I'd enjoy reading your comments on this. I really need guidance.


kentondem1 said...

One, since Catholic couples are not permitted to use birth control, the order has the effect of forcing celibacy upon a married couple.

Two, what about the female soldier who is raped, is she then going to be jailed for becoming pregnant?

Old Scout said...

To address the issues you both raise.

Rich - It is a legal order. It may be unethical and likely to be unenforceable as to conduct, but it is enforceable as to outcome.

Kent - RC's use the rythm method all the time. According to MG Cucolo, this is at most an extended period of abstenance. As for a rape, that is an entirely different matter. If she can and does identify her attacker, no harm, no foul for her and she will not be prosecuted. Likely as not a termination will be available, regardless of the victim's religious holdings. She won't be required to avail herself, but I can't imagine carrying to term under that spectre held over the event.

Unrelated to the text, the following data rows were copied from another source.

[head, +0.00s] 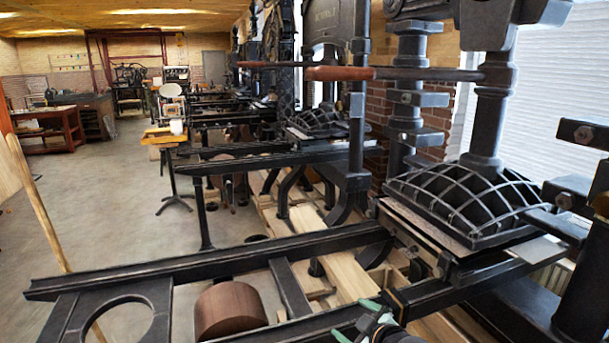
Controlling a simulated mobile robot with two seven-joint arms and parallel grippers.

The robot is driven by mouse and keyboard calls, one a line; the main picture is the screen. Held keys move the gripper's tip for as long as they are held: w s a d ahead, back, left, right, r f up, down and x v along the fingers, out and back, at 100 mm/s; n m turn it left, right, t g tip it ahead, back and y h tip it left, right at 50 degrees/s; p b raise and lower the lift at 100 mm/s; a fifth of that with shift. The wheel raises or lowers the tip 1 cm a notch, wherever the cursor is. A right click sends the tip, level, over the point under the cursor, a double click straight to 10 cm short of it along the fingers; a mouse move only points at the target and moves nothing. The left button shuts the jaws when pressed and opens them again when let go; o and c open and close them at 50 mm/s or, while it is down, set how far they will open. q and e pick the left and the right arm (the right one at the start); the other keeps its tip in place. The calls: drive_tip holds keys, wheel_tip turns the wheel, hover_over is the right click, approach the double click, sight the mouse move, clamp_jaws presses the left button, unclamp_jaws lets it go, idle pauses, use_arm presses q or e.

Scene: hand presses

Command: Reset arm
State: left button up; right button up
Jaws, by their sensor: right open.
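My right gripper (357,321) shows at the bottom edge of the head view, right of centre. Its two green fingertips are apart, with nothing seen between them. It is in front of the dark rail of the nearest hand press (492,200), low and left of the ribbed platen. The press's long bar (430,74) runs across the upper part of the view and ends at the left in a reddish wooden handle (340,73). The gripper is well below the handle and apart from it. My left gripper is not in view.
Black rails (215,264) cross the foreground, with a brown wooden drum (229,309) beneath them. A wooden pole (38,205) leans at the left. More presses stand behind in a row. The concrete floor (120,210) at the left is mostly clear. A workbench (45,128) stands farther back.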

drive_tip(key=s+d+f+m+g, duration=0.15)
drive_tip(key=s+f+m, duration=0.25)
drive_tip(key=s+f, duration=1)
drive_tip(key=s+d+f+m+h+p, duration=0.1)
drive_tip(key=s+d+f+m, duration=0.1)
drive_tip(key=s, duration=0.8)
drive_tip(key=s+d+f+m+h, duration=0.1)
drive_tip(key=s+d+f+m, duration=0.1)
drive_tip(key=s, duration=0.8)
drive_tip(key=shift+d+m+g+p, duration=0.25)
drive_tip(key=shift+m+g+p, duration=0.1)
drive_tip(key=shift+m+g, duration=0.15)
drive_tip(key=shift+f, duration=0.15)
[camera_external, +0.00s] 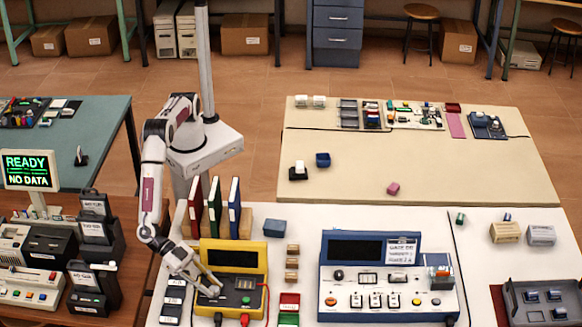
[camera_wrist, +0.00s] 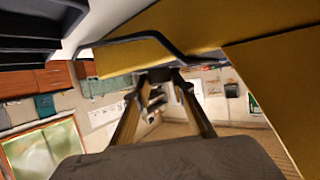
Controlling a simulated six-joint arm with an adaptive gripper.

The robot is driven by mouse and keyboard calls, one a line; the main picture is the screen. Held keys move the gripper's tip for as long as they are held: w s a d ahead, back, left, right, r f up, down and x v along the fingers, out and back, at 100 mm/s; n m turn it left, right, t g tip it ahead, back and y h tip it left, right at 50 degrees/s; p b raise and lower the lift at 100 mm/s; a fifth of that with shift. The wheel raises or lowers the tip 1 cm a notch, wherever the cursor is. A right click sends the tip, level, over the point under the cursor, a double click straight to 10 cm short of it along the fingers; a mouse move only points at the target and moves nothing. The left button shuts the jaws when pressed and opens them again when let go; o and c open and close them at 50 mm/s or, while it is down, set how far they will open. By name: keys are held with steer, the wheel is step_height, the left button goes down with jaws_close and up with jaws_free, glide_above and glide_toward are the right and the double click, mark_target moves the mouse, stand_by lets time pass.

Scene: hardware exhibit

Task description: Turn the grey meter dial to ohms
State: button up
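A yellow meter (camera_external: 260,256) with a dark screen stands on the white table at the front centre left. No dial can be made out clearly; the left part of the panel is hidden by my gripper. My gripper (camera_external: 212,289) points down at the left side of this panel, very close to it or touching. In the wrist view the two fingers (camera_wrist: 163,82) flank a small dark shape at their tips, and a large yellow surface (camera_wrist: 270,85) lies close by. Whether they grip anything is unclear.
A blue console (camera_external: 385,243) with knobs and switches stands right of the meter. Small wooden blocks (camera_external: 292,263) and a red-green box (camera_external: 289,309) lie between meter and console. Dark modules (camera_external: 172,301) stand left.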

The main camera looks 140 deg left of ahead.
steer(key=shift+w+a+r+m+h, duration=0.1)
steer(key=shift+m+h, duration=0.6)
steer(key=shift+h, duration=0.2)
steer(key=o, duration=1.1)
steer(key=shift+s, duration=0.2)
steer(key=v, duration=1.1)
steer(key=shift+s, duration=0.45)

As an exhausted rooster from the Army roster, I consider his comcern valid. People are getting preggers to avoid duty. To you two this is a badge of courage. To servicement this is not sa badge of courage but is a lack of fidelity. This is a volunteer Army and I was first in our conscripted Army - conscripted myself. When called we serve; when ordered we perform; when trained we excell.

To all appearances, you all are civilians. "Jody's" (civilians) don't have a clue about service standards and customs. Also the UCMJ is fraught with questionable application of rights. My bretheren at SJA concur here; it's a legal order and quite questionable wrt enforcement and ethics.

kentondem1 said...

Army General Backs Off/ No Court Marshall

My trust in the military is somewhat restored.